None of which footnoted blather can really touch the language here, which jumps off from the dramatic monologues of Your Blues into a sphere that's practically Shakespearian. The words are such that I can only mix metaphors over them - they could be described with one of the album's recurring phrases: "tall ships made of snow invading the sun." Over and over he's pulling ephemeral bits out of every extant lexical bag, forging them into phrases at a blow. It's the kind of casual verbal sharpshooting you can only do when you can do it blindfolded: While much of the singing is Dan at his most languid, now and then he cockily gears up into rapidfire rounds, as on a verse of Dangerous Woman Up to a Point so accelerated I can hardly decipher it. (It concludes, "It was a trap it was a good time it was hard to realize - oh!") Or on the shrapnel-shedding rocker 3000 Flowers, which flicks its lighter at Ezra Pound ("I was... a fresh face on a dying scene/ One-hundredth of a wet black bough"), then culminates in a striking passage with which I'll end these revels. It reverts to the rock-scene issue, but that's just fertilizer. It begins with a single voice which is then, on the repetition of "And the sky still reigned...," joined by a backing chorus, as though the congregation he's addressing ("the music lovers," eponymous subjects of a Your Blues song) had joined in, showing him up as one (or many) among them, just another destructive wastrel - except this one is Destroyer, and he's the one holding the rubies.

I was Clytemnestra on a good day,
Dispensing wisdom to the uninitiated,
The initiates brought out in tumbrels, shadowed by the dawn.
(Shadowed by the dawn, shadowed by the dawn.)
And like a woman I was kept
As the wealthy American underground wept
At the sight of Rhode Island sinking into the sea.
And the sky still reigned supreme over the land,
As the music lovers sat crosslegged in the sand
And in time and in space, and in other words in a band,
Too much like churchgoers...
And the sky still reigned supreme over the land,
As the music lovers sat crosslegged in the sand
And in time and in space, and in other words in a band,
Too much like destroyers of themselves.



(See below for the drinking game.)

Epilogue: Destroyer Drinking Game
Adapted from ideas in the Merge Destroyer forum, notably by "foe-free" and "Zeitgoat."

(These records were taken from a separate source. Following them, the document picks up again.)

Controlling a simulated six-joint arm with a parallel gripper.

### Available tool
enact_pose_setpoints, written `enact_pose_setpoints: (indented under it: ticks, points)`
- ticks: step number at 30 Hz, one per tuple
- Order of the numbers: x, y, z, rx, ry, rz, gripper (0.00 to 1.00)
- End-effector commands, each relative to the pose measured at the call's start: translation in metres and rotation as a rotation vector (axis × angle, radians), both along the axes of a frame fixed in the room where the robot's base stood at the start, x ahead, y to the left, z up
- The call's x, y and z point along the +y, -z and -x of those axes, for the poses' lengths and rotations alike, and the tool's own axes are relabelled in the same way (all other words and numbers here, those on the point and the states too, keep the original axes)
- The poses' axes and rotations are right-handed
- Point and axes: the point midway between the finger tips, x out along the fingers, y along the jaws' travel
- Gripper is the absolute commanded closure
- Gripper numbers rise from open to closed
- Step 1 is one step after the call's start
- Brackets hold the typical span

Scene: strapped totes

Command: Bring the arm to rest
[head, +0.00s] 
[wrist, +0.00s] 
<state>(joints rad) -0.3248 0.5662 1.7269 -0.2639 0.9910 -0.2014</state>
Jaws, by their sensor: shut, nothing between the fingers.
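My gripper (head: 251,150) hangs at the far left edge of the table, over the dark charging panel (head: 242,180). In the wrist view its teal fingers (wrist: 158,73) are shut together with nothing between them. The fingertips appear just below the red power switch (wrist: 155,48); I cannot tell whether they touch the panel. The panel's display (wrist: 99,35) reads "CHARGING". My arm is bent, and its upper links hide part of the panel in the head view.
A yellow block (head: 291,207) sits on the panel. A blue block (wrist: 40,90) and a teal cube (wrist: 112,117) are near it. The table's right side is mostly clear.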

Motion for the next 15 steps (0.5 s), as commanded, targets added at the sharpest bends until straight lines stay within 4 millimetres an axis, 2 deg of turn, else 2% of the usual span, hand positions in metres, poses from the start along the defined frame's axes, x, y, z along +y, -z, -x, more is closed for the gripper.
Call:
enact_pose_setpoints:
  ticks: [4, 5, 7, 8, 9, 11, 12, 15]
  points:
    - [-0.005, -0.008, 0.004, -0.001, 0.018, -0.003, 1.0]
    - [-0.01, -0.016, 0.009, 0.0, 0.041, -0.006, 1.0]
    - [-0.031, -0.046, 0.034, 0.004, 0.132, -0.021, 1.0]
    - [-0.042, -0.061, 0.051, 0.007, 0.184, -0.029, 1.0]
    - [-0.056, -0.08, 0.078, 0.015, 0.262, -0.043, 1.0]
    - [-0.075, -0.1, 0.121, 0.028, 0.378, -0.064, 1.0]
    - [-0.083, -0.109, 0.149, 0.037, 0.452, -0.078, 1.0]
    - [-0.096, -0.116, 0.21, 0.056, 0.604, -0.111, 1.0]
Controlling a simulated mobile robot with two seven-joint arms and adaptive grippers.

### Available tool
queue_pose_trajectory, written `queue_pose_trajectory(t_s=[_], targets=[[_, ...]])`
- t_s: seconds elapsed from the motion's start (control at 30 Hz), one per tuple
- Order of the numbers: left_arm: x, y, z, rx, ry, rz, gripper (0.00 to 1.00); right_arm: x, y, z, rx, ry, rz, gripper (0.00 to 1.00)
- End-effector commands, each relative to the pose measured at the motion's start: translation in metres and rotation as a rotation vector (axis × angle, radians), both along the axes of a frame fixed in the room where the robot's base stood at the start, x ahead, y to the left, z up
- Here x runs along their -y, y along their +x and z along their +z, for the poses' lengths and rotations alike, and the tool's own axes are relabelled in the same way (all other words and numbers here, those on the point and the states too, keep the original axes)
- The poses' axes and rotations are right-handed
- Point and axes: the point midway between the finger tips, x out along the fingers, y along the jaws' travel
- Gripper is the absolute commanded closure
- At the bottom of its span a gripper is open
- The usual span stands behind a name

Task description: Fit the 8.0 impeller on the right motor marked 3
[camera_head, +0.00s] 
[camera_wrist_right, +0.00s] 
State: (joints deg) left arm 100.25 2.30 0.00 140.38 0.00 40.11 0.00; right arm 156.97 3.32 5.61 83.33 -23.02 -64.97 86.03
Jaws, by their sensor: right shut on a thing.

Play Destroyer's Rubies (or other Destroyer album). Take a drink whenever there is:

- Mention of a previous album or song title;
- Recycling or referring to lyrics of another Destroyer song; drink twice if it's a song on the same album; also drink twice if they're from pre-official releases We'll Build Them a Golden Bridge or Ideas for Songs;
- Reference to or appropriation of lyrics from a song by someone else;
- Mention of another band or musician;
- Mention of Destroyer/destroy/destruction - drink twice;
- Reference to music in general;
- Reference to/attack on the music scene or music industry;
- "Meta" lyrics that refer to the song in progress or elements thereof - drink twice;
- Swearing;
- Mention of geographical location - drink twice for mentions of Vancouver, the West Coast, or particular places there;
- Section of song consisting of "la la la" or "la-da-dee-da" etc. (warning: applies to all but four songs on this album)
- Guitar solo that mirrors la-la-la's;
- Mention of a season or month of the year;
- Mention of a specific year or century;
- Line in the imperative form, giving advice or an order - drink twice for advice or order that is cryptically figurative, like "don't ride the silver rocket";
- Line that reverses, contradicts or severely qualifies previous line;
- Character(s) in song quoted (eg. "She tasted of the Christmas wines and said, 'So many things have run through me...' ") - drink twice if the character is specified to be singing the quotation;
- Invocation of a cliche or idiom, however dismantled;
- Use of a woman's name;
- Character assassination - drink twice if of a woman;
- Characterization (hostile or not) of men/boys or women/girls in general;
- Conspicuously long pause (line break?) in the middle of a phrase;
- Falsetto or attempted falsetto;
- Sudden crescendo and/or acceleration;
- Use of archaic or ostentatiously formal or foreign-language term;
- Direct address to an audience by name or collective noun eg. "kids..." or "Contessa..." ("you" doesn't count);
- Reference to visual art or artist(s);
- Literary reference or mention of reading;
- General statement about art/aesthetics;
- Reference to family relationship, eg. brother, mother, husband, bride - drink twice for "sister," or for any plural family reference, eg. "fathers", or for incestuous overtones;
- Reference to United States or Americanness;
- Medieval or swords-and-sorcery-style reference;
- Reference to royalty or feudal hierarchy - drink twice for reference to disillusionment with royalty;
- Reference to legal or political system;
- Reference to religion;
- Reference to a small group or secret society;
- Reference to conspiracy or corruption;
- Reference to honesty (or lack thereof);
- Reference to freedom or imprisonment;
- Reference to drinking;
- Reference to insanity;
- Reference to death or murder;
- Reference to the way a woman moves;
- Reference to bells;
- Reference to the sea or matters nautical;
- Reference to a garden or the woods;
- Reference to the weather, meteorological phenomena, sun or snow;
- Reference to fire or other disaster - drink twice for apocalyptic reference;
- Sudden shift into unexpectedly sweet, tender tone, musically or rhetorically.